For the record, something similar happened in #41533: 47459 differences in the DQM comparisons of wf 23634.911
.
@cms-sw/geometry-l2 Should we open a new issue to record these instabilities or reopen this one?
For the record, something similar happened in #41533: 47459 differences in the DQM comparisons of wf
23634.911
.
Strange to me that https://github.com/cms-sw/cmssw/pull/41541#issuecomment-1535308120 reports exactly the same: 47459 differences in the DQM comparisons of wf 23634.911
. I haven't seen this kind of differences often before, but twice today.
And another one in https://github.com/cms-sw/cmssw/pull/41532#issuecomment-1535500684, 4822 differences in workflow 23634.911.
Another one in https://github.com/cms-sw/cmssw/pull/41852#issuecomment-1574224215, 5582 differences in workflow 11634.911
(reopening the issue)
Another one in https://github.com/cms-sw/cmssw/pull/43041#issuecomment-1767197856, 6123 differences in workflow 11634.911. The CPU model was the same (Intel(R) Xeon(R) CPU E5-2683 v4 @ 2.10GHz
) for both the reference and the PR test.

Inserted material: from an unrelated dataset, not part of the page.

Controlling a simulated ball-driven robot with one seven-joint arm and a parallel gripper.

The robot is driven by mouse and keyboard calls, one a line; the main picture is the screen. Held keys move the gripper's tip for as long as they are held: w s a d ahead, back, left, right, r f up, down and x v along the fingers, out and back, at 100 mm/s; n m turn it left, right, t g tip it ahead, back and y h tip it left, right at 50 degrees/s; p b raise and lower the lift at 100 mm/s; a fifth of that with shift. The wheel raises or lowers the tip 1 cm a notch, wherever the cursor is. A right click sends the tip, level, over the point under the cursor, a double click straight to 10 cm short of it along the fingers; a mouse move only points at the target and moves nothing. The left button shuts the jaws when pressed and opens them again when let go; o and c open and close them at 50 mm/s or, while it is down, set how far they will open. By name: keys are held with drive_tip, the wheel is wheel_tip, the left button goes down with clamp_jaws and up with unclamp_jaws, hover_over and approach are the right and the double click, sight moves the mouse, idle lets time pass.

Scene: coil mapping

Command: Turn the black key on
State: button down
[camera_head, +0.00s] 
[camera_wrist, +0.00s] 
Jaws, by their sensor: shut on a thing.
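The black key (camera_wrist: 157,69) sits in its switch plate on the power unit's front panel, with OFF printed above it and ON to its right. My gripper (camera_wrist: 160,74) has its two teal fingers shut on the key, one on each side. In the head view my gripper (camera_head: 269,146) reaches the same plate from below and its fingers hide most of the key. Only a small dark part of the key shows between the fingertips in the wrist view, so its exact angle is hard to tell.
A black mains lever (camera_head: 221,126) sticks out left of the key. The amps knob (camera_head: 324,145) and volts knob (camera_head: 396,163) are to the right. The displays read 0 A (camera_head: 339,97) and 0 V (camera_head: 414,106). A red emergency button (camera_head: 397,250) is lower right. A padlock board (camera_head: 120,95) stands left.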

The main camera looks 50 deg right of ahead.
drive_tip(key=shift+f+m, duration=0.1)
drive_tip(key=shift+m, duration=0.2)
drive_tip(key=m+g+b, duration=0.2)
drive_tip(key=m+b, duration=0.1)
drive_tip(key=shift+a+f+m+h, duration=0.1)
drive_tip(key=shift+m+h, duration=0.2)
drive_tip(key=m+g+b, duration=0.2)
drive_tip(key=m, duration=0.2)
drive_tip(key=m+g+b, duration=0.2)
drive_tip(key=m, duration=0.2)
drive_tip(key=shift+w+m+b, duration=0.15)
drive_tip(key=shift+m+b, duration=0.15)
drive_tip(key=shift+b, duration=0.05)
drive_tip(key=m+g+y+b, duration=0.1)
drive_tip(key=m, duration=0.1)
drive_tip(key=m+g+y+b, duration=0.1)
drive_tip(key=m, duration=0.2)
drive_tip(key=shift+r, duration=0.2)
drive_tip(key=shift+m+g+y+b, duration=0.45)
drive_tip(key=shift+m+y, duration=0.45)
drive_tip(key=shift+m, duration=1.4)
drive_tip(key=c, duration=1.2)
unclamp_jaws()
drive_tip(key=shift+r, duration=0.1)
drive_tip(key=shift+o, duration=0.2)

To note here that https://github.com/cms-sw/cmssw/pull/43439 is removing 11634.911 from the short matrix, after which we would not see these instabilities anymore in PR tests.
To note here that #43439 is removing 11634.911 from the short matrix, after which we would not see these instabilities anymore in PR tests.
Let me know if you think it is preferable to keep it just to have this "constant reminder" of the issue or if it is something that we can leave to IB tests.
From my point of view, keeping this issues does not help much even if likely we have a problem with 11634.911, which is taken out of everyday testing.
We've observed differences in the DD4Hep workflow 11634.911 comparisons in tests of a few PRs that should not affect results of the DD4Hep workflow. This issue is to collect pointers to those comparisons.